Discovering Spitsbergen’s Natural Wonders

Here, deep inside the Arctic Circle, the midnight sun means that guided excursions into the tundra can stretch up to 10 hours.

Passengers on a Svalbard summer cruise take in a melting ice cap.

When the 16th-century Dutch explorer William Barentsz first sighted the polar archipelago of Svalbard while attempting to find a northern sea route to Asia, he christened it Spitsbergen, or “pointed mountains.” That name is now reserved for its largest island—more than 700 kilometers off the Norwegian mainland—where the former coal-mining town of Longyearbyen lays claim to the northernmost full-service hotel in the world.
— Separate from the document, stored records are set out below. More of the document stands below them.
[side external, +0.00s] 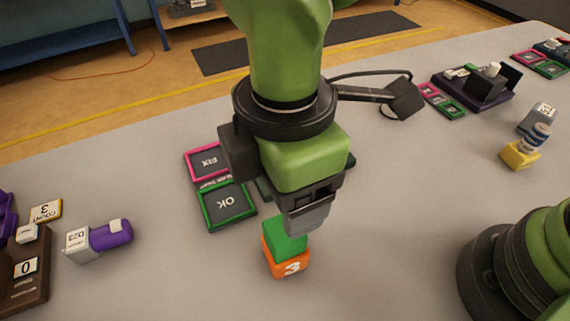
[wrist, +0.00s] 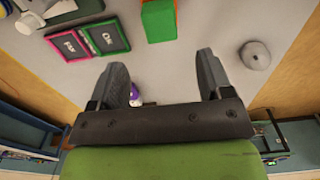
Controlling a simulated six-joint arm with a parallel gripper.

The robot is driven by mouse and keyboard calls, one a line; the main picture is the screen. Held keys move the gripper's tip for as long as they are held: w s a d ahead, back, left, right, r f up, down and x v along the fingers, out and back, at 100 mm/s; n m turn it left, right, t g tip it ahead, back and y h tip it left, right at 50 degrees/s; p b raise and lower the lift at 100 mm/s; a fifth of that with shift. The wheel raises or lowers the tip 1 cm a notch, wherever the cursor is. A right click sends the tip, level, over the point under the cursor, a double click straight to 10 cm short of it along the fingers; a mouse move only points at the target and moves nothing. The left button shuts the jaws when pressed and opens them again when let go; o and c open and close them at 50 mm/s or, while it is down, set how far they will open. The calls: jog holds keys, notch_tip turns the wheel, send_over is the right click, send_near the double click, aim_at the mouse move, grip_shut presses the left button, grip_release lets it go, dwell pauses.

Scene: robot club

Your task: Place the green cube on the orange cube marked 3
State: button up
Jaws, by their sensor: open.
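The green cube (side external: 285,240) sits on top of the orange cube marked 3 (side external: 288,266) on the grey table. The green cube looks roughly level and slightly turned relative to the orange one. In the wrist view the green cube (wrist: 158,22) is near the top edge, with a strip of the orange cube (wrist: 177,14) beside it. My gripper (side external: 306,218) is just above and beside the green cube in the side view. In the wrist view my gripper (wrist: 162,62) is open, with nothing between its fingers, and the green cube lies beyond the fingertips.
A green-framed OK panel (side external: 228,205) and a pink-framed FIX panel (side external: 207,160) lie behind and left. A purple object with a pale block (side external: 110,236) lies further left. A yellow block (side external: 519,155) stands at the right. Table in front of the cubes is clear.

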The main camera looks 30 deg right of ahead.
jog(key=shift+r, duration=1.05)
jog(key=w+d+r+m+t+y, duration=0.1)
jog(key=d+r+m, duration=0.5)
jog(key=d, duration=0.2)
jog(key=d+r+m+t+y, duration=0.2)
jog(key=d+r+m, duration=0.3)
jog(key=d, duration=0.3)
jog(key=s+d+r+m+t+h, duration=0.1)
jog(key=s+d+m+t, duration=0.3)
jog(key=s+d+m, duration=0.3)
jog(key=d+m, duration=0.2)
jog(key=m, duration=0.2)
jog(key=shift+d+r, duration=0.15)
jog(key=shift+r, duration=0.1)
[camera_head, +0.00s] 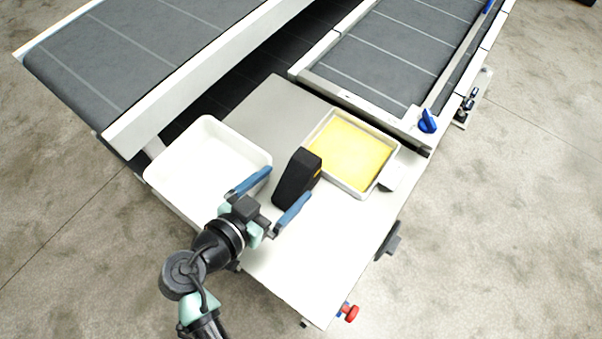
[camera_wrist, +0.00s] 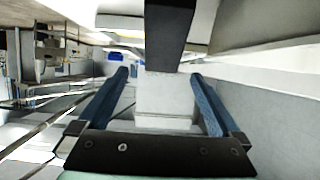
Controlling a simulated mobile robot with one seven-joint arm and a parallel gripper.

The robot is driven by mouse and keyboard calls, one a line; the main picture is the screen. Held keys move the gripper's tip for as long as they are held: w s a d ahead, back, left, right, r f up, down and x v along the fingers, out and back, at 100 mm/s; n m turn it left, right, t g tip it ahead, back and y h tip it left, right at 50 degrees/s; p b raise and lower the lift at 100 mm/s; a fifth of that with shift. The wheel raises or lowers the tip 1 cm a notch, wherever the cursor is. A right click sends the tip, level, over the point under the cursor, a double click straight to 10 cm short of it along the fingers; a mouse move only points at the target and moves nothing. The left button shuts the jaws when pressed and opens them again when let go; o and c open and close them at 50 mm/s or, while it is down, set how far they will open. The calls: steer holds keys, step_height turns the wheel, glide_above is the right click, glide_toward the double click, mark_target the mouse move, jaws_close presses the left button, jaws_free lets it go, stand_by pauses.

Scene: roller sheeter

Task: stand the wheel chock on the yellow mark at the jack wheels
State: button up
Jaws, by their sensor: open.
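A black wedge-shaped block with a small orange mark, which looks like the wheel chock (camera_head: 297,176), stands on the white table. In the wrist view its dark body (camera_wrist: 168,32) shows at top centre, in line with the gap between the fingers. My gripper (camera_head: 288,183) is open, with its blue fingers pointing at the chock, one towards each side. The gripper (camera_wrist: 160,75) holds nothing; I cannot tell whether the fingertips reach past the chock's near face.
A white empty bin (camera_head: 207,165) is left of the chock. Grey conveyor belts (camera_head: 395,50) lie behind. A red knob (camera_head: 351,313) sticks out at the table's front corner. The near tabletop is clear.

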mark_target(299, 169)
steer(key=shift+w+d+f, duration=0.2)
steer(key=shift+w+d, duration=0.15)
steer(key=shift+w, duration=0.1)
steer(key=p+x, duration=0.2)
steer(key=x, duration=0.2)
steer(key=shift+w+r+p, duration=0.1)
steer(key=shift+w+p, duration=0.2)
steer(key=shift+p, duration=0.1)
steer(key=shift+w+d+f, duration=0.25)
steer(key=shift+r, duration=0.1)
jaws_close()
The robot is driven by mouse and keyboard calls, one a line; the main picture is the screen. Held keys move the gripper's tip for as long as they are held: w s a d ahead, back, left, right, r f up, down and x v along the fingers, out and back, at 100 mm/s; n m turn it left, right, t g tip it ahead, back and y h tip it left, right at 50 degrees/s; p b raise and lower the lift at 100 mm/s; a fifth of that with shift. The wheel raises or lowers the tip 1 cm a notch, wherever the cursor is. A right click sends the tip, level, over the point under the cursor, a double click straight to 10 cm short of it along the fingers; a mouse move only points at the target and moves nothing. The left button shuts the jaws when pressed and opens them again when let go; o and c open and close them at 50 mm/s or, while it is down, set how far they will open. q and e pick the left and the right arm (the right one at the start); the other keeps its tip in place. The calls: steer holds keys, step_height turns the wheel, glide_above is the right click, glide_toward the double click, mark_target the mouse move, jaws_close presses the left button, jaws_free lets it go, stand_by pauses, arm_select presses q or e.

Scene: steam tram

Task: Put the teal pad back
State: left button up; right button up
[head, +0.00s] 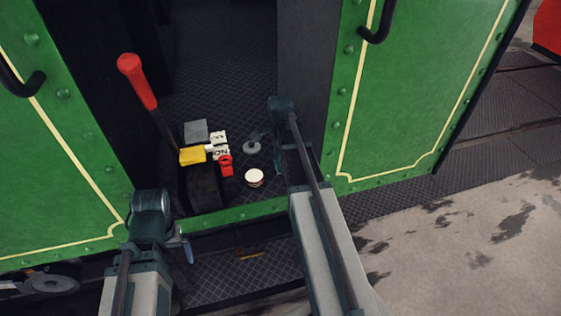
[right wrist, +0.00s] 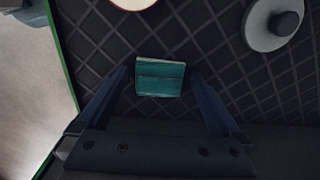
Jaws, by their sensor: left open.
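The teal pad (right wrist: 160,78) lies on the dark diamond-patterned floor in the right wrist view. My right gripper (right wrist: 159,76) is open there, with one finger on either side of the pad and a visible gap at each side. How high the fingertips are above the floor I cannot tell.
On the cab floor stand a red-handled lever (head: 137,80), a yellow block (head: 192,155), a grey box (head: 195,131), white lettered pieces (head: 219,139), a red piece (head: 226,167), a cream-topped tin (head: 254,177) and a grey knobbed disc (head: 252,148). Green panels (head: 425,100) flank the doorway.

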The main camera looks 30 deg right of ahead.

While tourists arrive throughout the year, Spitsbergen’s natural wonders are best experienced in the summer months. Here, deep inside the Arctic Circle, the midnight sun means that guided excursions into the tundra can stretch up to 10 hours. Another plus? Retreating seasonal ice opens the way for voyages around the fjords in search of walruses, prolific birdlife, and—most enticing of all—polar bears on the hunt for prey.

Getting There
Scandinavian Airlines
 connects Longyearbyen with Oslo, which is serviced by nonstop flights from Bangkok aboard Thai Airways. Those coming from Hong Kong and Singapore will require an extra stopover in Copenhagen.

Where to Stay
With 95 comfortable rooms, two outdoor hot tubs, and a sauna, the recently renovated Radisson Blu Hotel Spitsbergen (47-79/023-450; doubles from US$182) is Longyearbyen’s premier address. Its restaurant now showcases Arctic produce in Asian-inspired creations like reindeer dumplings.

What to Do
U.K.-based outfitter Natural World Safaris runs nine- to 11-day expedition cruises in Svalbard from April to August, bringing up to 12 passengers per ship into the polar bears’ ice-bound domain.